### Records supplied
****

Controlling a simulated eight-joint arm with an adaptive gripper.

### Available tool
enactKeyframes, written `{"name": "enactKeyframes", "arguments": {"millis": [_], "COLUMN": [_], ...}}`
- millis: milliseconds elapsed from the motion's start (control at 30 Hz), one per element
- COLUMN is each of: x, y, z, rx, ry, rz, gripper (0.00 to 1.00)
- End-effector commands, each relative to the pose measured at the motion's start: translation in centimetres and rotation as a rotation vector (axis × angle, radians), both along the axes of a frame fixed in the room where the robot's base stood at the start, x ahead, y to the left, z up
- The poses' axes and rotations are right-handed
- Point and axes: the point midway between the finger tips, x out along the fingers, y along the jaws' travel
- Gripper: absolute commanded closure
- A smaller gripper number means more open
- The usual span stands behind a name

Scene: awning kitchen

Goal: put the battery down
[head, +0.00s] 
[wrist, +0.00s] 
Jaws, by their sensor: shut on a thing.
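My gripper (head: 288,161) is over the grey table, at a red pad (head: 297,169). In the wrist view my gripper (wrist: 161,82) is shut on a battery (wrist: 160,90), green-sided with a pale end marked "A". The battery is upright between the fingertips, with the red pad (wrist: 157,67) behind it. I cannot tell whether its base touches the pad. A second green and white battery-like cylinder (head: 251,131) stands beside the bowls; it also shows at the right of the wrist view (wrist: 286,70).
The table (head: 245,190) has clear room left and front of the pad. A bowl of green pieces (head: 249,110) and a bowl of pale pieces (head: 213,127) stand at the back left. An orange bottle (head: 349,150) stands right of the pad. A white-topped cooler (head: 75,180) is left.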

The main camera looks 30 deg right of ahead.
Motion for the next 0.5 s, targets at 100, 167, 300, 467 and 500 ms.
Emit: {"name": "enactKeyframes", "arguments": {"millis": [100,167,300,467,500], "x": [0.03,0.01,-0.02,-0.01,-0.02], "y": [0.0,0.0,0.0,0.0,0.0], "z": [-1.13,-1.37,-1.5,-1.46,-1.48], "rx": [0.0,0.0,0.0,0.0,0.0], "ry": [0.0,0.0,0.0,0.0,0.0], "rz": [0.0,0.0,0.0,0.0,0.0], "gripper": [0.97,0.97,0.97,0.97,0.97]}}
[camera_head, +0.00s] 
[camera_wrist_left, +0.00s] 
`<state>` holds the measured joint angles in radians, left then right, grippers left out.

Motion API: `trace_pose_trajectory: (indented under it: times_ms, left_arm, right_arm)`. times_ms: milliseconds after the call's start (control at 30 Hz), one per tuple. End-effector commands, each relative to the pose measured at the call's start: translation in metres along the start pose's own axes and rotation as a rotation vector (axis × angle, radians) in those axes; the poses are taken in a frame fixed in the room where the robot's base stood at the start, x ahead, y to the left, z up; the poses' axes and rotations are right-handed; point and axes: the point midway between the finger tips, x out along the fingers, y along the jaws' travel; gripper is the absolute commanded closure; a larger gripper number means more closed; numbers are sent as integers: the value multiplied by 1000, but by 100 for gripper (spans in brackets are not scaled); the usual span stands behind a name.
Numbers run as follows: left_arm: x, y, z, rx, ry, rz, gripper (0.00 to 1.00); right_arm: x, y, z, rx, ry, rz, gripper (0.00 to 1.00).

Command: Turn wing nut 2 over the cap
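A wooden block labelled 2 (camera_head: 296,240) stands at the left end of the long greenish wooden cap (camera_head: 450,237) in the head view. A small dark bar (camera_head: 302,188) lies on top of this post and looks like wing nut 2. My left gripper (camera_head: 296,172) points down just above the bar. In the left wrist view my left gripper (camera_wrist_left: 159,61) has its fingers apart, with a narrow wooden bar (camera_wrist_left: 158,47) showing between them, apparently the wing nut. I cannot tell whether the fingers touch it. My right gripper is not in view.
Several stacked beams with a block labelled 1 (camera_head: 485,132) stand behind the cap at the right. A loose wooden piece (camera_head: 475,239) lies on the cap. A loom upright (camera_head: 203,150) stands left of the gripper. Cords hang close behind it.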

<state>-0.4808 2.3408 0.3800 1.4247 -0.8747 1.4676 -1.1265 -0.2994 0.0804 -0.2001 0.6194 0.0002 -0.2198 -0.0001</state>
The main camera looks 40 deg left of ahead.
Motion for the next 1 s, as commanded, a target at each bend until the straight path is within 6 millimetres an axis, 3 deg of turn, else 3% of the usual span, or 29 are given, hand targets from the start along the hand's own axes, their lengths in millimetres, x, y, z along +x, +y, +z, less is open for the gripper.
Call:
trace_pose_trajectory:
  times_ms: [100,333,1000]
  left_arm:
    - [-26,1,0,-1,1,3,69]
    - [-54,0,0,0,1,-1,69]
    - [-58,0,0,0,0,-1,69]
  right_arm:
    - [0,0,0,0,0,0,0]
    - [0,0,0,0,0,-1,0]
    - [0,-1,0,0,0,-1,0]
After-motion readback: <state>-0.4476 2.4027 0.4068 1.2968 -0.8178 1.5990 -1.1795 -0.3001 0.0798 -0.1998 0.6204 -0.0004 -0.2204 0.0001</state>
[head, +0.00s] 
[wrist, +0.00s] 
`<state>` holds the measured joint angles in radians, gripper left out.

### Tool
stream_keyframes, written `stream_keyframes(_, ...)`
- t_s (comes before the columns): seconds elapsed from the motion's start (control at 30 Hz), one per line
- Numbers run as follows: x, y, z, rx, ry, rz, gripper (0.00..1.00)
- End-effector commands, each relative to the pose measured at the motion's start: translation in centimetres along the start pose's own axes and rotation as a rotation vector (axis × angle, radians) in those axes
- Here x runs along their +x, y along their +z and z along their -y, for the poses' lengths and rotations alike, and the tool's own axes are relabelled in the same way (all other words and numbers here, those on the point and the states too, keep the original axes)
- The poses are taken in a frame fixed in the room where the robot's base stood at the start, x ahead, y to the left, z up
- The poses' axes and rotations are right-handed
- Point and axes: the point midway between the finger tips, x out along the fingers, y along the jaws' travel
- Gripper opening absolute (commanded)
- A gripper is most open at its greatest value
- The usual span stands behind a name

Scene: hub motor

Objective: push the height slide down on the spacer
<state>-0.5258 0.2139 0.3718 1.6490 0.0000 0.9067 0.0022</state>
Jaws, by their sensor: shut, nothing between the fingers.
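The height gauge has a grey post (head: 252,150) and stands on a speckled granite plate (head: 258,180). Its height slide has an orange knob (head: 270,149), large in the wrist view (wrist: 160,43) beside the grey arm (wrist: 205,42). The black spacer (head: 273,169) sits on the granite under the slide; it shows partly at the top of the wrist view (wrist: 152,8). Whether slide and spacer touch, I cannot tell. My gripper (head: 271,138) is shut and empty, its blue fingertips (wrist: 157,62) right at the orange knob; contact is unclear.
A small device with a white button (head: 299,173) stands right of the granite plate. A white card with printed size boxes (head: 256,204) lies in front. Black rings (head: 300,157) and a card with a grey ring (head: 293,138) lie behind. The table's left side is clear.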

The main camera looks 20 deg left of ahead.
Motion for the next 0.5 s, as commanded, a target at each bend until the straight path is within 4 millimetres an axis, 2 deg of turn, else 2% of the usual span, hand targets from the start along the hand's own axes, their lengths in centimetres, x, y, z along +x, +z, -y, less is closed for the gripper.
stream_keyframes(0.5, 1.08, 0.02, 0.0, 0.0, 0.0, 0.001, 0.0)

****

### Given exercise
State how many lines include the string "follows", and nothing more.

### Exercise response
2